If the only action waived by this endorsement was subrogation – then the subcontractor would be almost fully correct. However, this endorsement waives more than just subrogation, it also waives contribution. Here is the difference:
The waiver endorsement disallows ANY recovery against the named party – subrogation or contribution – by the lower tier's insurance carrier. Note the party who is precluded from recovery – the subcontractor's insurance carrier. There is no insurance protection provided by this provision, only the insurance carrier's agreement to not seek any sort of recovery from the named party. Additional insured status provides some level of insurance protection to the named party (the upper tier contractor) for injury or damage to a third party caused in whole or in part by the actions of the lower tier contractor (the named insured). The belief that the named insured's insurance carrier won't (or can't) subrogate against the additional insured because an insurance carrier can't subrogation against its own insured is, to some extent, true. However, some loss situations may fall outside this pseudo protection granted by additional insured status. Examples include:
- Subrogation: The ability of the financially harmed party to recover from the fully at fault party.
- Contribution: The ability of one party who was jointly liable with another party to recover the amount from the joint wrongdoer (tortfeasor) such that each pays their share of the damage.
- The injury or damage falls outside the scope of the additional insured endorsement. If either the CG 20 10, CG 20 33 or CG 20 38 is used to provide additional insured protection to the upper tier, protection is granted for ongoing operations only. If the loss is a completed operations loss, the insured still has the opportunity to recover from the upper tier if it contributed to or caused the loss. This possibility can possibly be remedied by the CG 20 37; however, at present there is no automatic additional insured endorsement for completed operations. The CG 24 04 extends to completed operations.
- Loss exceeds the contractually required limits. ISO's 2013 edition of its additional insured endorsements limit the amount of coverage extended to the additional insured to the lesser of the amount: 1. Required by the contract or agreement; or 2. Available under the applicable Limits of Insurance shown in the Declarations. It is possible a court might allow the lower tier's insurance carrier to recover the difference between the contractually required amount and the policy limit from the upper tier additional insured. The CG 24 04 would not allow this action.

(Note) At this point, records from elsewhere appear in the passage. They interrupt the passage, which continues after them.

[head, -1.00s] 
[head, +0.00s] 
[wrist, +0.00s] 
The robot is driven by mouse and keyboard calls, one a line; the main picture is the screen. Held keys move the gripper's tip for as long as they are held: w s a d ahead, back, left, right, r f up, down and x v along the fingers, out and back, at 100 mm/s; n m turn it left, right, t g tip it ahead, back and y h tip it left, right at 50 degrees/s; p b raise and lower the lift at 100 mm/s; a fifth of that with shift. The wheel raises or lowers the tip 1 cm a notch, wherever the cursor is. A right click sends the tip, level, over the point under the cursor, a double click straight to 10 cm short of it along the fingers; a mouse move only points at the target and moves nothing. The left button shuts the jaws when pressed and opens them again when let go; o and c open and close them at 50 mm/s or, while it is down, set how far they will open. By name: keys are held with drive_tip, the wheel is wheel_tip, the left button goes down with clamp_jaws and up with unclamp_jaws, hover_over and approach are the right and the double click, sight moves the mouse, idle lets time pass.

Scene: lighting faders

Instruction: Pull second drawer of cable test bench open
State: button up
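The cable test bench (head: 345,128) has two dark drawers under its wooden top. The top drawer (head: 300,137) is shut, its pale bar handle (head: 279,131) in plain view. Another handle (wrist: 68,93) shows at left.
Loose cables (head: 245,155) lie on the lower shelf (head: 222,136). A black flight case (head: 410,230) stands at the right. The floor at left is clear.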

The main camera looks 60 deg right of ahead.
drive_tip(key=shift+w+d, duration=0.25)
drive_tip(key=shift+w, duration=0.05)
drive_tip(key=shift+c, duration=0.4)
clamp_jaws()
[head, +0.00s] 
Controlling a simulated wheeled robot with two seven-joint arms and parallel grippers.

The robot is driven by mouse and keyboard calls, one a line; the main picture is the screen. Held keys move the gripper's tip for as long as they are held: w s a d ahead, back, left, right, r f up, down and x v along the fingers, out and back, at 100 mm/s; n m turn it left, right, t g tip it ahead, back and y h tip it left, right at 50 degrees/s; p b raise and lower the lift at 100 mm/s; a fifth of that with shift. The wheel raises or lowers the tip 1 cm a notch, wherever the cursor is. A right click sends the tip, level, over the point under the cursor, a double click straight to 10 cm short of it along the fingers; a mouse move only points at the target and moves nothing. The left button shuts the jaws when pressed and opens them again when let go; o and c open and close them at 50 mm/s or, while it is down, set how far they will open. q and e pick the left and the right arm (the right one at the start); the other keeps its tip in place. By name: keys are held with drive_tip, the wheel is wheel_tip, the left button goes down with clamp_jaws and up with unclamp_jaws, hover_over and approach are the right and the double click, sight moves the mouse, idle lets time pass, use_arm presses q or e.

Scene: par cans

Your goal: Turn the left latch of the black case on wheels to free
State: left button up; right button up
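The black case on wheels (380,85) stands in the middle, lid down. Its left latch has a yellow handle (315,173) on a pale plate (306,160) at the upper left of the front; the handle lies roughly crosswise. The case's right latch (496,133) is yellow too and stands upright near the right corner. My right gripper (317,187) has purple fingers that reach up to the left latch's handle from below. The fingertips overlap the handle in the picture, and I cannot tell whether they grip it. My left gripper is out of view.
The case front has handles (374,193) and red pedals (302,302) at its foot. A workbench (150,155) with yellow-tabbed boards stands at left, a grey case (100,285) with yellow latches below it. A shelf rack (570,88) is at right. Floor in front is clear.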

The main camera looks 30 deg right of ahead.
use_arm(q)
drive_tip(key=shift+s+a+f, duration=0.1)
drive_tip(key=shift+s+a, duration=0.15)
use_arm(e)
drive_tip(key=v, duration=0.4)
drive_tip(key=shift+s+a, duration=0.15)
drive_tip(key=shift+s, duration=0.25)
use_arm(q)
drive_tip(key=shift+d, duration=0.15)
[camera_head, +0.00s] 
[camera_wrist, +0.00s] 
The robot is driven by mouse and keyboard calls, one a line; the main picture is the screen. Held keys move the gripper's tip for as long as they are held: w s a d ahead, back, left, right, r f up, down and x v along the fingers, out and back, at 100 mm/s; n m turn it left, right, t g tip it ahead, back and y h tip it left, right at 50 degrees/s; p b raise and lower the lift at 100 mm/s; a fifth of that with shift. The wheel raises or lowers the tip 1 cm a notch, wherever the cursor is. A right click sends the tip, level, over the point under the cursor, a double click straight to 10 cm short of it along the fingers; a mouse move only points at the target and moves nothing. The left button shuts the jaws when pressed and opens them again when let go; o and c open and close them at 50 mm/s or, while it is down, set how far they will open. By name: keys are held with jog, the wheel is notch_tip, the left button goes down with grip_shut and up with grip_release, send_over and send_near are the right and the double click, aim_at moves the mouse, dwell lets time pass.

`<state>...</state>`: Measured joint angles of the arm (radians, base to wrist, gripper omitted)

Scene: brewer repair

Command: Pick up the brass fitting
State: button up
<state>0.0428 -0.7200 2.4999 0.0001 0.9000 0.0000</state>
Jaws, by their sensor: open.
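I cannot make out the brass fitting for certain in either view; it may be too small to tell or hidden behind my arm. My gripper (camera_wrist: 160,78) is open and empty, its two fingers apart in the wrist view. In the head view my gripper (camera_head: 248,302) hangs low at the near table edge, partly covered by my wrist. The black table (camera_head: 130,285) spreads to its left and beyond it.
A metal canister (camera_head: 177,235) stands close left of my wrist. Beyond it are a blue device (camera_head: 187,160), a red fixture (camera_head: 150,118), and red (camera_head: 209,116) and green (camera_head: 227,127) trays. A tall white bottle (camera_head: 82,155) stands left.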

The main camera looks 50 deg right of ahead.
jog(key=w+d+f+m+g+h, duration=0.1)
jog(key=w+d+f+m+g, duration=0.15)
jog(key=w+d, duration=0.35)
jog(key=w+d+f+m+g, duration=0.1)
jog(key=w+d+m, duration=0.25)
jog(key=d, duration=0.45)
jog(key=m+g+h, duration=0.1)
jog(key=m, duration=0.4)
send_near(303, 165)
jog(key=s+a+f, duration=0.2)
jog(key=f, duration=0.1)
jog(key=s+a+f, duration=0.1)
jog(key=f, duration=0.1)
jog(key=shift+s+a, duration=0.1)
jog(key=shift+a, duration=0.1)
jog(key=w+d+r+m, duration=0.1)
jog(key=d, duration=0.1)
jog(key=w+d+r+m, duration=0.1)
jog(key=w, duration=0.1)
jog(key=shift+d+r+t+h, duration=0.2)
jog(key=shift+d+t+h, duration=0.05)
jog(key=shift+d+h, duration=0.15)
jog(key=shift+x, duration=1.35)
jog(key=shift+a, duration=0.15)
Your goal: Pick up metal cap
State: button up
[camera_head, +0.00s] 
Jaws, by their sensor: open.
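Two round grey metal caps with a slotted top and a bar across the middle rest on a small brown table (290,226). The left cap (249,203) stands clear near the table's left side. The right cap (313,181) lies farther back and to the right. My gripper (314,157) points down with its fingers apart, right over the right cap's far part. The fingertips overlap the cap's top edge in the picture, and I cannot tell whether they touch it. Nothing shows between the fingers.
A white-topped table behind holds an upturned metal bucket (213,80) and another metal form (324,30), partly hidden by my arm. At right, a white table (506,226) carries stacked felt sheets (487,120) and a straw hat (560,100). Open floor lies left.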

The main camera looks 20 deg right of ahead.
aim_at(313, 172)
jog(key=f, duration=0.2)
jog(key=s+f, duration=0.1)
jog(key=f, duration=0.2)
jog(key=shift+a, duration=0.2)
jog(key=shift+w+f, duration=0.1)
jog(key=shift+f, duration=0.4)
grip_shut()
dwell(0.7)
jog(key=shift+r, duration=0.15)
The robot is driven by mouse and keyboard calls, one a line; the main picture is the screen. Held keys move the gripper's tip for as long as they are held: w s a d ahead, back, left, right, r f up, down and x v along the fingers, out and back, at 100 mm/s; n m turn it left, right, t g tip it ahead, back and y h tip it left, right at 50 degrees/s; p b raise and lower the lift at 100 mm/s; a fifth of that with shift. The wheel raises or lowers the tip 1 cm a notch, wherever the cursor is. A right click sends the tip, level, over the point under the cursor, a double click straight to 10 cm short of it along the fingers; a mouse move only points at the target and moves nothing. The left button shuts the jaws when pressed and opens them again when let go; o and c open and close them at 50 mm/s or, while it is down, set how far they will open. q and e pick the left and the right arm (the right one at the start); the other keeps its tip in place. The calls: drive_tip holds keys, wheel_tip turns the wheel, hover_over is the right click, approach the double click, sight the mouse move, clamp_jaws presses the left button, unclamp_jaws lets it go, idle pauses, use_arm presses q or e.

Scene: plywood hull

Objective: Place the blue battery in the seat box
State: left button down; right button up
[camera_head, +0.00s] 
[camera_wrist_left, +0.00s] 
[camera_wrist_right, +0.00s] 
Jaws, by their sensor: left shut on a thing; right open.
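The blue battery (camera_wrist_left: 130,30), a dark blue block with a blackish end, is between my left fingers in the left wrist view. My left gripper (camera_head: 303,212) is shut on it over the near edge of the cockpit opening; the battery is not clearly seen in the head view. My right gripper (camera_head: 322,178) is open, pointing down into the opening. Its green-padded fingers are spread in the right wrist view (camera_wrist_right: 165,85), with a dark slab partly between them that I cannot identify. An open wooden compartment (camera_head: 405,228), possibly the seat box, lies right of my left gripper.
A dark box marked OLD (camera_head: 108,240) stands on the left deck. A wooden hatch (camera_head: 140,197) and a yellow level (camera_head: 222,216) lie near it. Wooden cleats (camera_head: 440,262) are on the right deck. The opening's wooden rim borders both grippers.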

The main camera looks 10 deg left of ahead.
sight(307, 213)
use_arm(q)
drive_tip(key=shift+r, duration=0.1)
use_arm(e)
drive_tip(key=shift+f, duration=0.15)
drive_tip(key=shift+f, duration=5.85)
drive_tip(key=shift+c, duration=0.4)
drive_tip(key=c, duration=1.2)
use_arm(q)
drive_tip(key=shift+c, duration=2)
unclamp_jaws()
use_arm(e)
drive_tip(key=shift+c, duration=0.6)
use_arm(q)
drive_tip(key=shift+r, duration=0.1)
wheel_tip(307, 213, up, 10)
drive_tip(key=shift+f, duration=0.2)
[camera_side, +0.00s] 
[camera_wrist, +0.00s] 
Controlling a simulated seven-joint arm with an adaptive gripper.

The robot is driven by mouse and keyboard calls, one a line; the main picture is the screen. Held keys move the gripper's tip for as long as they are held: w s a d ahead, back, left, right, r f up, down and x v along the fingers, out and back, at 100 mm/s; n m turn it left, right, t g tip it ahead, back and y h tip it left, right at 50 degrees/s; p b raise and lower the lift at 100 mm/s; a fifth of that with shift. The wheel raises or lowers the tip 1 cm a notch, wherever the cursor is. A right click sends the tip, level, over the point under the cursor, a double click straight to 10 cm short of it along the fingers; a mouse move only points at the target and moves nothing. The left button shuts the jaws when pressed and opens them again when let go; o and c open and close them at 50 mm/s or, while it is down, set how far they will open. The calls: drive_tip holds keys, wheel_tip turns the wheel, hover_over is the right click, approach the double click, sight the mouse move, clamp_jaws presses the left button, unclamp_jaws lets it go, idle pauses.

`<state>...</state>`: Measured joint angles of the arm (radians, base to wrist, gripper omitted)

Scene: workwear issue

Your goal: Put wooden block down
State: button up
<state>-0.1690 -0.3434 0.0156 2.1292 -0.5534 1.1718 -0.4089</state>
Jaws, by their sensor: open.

- Loss results from an activity outside the insured's normal operations. The lower tier is hired to install hardwood floors. While on site, the upper tier asks the flooring contractor to help another trade resulting in injury or damage. Because the loss arose out of activities outside the contracted work, the carrier may attempt to recover from the upper tier.
- Not every policy can include an additional insured endorsement. This steps outside of the CGL protection and discussion into the realm of workers' compensation (as just one example). There is no additional insured endorsement available for workers' compensation; however, a waiver endorsement is still available.
- Losses fall outside the breadth of contractually agreed to transfer. (This is not a likely scenario, but one that should be considered.) Indemnification or "anti-indemnification" statutes limit the amount of risk that can be transferred from an upper tier contractor to a lower tier contractor. Each state statutorily limits or allows the level of transfer to limited transfer, intermediate transfer or broad transfer. Some states may use more than one level depending on the specifics of the project and the contract. Current ISO additional insured endorsements limit the amount of protection extended to the additional insured to the narrowest of the contract or the level allowed by statute. If the statute allows intermediate transfer but the contract is limited transfer, the lower tier's insurer may attempt to recover from the upper tier in the event both parties are jointly liable. The CG 24 04 waives any right of recovery – including contribution - disallowing the carrier's ability to seek recovery. Again, an unlikely scenario, but worth considering.
Both additional insured status and the waiver endorsement are required by the upper tier to close potential gaps. Lastly, if the contract between the general contractor and the subcontract is well written, the lower tier likely has already waived its rights to recovery making the waiver endorsement a safeguard (a belt and suspenders approach) in case the contract is declared void by the court. The only reason an insurance carrier has any right of recovery against another party is because its insured has a right of recovery. If the insured has given up that right via a contract entered into prior to the injury or damage, the insurance carrier has no right of recovery either. Remember, the carrier has no more authority than its insured in regard to subrogation or contribution.
Ultimately, the sub should get over themselves and provide the endorsement because they have likely already given up their rights in the contract (again, provided the contract was written correctly). This appears to be the subcontractor's attempt to assert some authority over the party doing the hiring. It's also a breach of contract – but that's irrelevant.